# SHORT TASK
Look through the listing for the word "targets". Copy each line that has it.

** Start DATA EXCERPT **

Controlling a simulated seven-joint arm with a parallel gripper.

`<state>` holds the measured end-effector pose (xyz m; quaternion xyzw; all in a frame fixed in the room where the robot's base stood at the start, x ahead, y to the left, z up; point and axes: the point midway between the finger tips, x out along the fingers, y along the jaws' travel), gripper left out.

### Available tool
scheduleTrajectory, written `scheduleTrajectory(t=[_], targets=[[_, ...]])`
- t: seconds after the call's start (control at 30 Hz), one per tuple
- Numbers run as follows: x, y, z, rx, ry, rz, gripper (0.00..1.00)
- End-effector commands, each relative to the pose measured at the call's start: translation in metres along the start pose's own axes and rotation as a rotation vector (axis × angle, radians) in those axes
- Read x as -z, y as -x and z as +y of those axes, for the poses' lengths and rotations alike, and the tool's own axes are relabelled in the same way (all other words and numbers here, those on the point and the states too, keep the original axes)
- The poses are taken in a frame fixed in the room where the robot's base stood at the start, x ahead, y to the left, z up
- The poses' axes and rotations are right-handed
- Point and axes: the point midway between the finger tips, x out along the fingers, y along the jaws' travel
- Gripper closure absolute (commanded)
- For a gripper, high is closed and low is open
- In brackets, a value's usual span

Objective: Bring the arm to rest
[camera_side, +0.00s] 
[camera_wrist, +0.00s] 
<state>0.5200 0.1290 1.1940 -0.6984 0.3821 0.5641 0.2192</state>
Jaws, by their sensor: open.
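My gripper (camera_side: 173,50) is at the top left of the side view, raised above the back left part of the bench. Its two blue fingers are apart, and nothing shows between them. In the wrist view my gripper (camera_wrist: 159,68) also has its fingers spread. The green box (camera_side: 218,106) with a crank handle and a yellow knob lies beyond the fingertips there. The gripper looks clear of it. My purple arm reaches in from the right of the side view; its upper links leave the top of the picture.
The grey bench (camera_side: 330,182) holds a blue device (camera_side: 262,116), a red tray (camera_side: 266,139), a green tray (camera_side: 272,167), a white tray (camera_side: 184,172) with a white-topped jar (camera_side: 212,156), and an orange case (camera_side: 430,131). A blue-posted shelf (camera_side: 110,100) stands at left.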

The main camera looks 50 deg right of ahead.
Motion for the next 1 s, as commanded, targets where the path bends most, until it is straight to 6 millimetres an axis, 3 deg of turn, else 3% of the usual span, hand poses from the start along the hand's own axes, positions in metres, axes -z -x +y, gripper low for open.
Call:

** End DATA EXCERPT **

# FINAL RESULT
scheduleTrajectory, written `scheduleTrajectory(t=[_], targets=[[_, ...]])`
Motion for the next 1 s, as commanded, targets where the path bends most, until it is straight to 6 millimetres an axis, 3 deg of turn, else 3% of the usual span, hand poses from the start along the hand's own axes, positions in metres, axes -z -x +y, gripper low for open.

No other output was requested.